Writes Lloyd Evans, in "Three cheers for booing in the theatre" (Spectator).

The oldest meaning of the verb "boo" — going back to the 1500s — is "To low or bellow as a cow does" (OED): "The ungodlye colleges of priestes..that dayly boo and rore the holye scriptures" (a1555).

The familiar meaning, to make the sound "boo" to express disapproval or contempt, goes back only to the early 19th century: "The whole school raised a yell, booing, hissing, and scraping feet" (1833).

Why — of all the animal noises — did the sound of a cow come to dominate audience noisemaking? We use it — if we ever use it — without even knowing that it once was understood — at least in English — as the sound a cow makes.
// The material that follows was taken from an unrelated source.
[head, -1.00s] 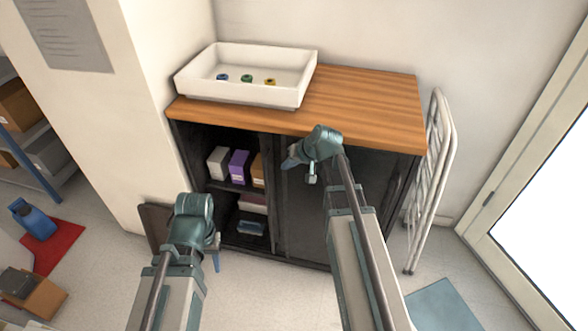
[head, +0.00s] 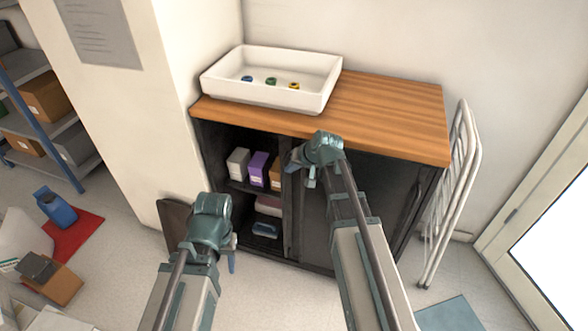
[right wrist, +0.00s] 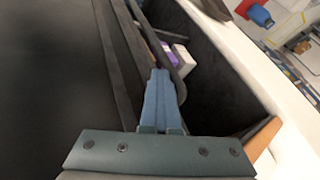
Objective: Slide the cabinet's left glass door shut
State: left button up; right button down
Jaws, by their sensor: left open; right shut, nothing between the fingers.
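The cabinet (head: 213,165) has a wooden top, and its left half stands open onto shelves. A dark door panel (head: 330,225) covers the right half. A dark upright edge (head: 290,225) stands at the middle of the front. My right gripper (head: 291,163) is shut and empty at the upper part of this edge. In the right wrist view its blue fingers (right wrist: 162,90) lie alongside a dark curved bar (right wrist: 165,50), with the dark panel to the left; I cannot tell whether they touch. My left gripper (head: 232,258) is open, low before the cabinet's left side, its fingertips partly hidden.
A white tray (head: 235,94) with several small coloured pieces stands on the cabinet. Boxes, including a purple one (head: 258,168), fill the open shelves. A white folding rack (head: 465,190) leans at the right. A blue shelf unit (head: 55,125) and blue jug (head: 55,208) are at the left.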

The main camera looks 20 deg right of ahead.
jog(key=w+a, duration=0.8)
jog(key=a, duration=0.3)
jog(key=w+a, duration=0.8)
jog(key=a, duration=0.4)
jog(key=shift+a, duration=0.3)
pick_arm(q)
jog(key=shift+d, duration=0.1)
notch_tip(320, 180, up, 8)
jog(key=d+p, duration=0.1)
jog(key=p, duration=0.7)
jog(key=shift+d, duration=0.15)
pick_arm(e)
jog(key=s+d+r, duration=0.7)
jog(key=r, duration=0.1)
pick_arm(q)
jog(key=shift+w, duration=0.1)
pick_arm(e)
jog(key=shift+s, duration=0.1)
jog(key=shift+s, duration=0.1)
I've got to wonder if the booing that went on in ancient Greece was the sound "boo" and whether it was imitative of a cow. Perhaps some other animal, more familiar to the Greeks. A goat? "Maaaaa." Of course, the animal sounds are represented by different letters in different languages.

And even within one language, the letters used to represent an animal's sound can change over time. Apparently, back in the 1500s, the cow said "boo."

And are you old enough to remember when the frog did not say "ribit"? Are you old and as up on pop culture as I am to know that "ribit" as the sound for a frog was a complete innovation that can be ascribed to a single comedy sketch that came on TV one night in 1968?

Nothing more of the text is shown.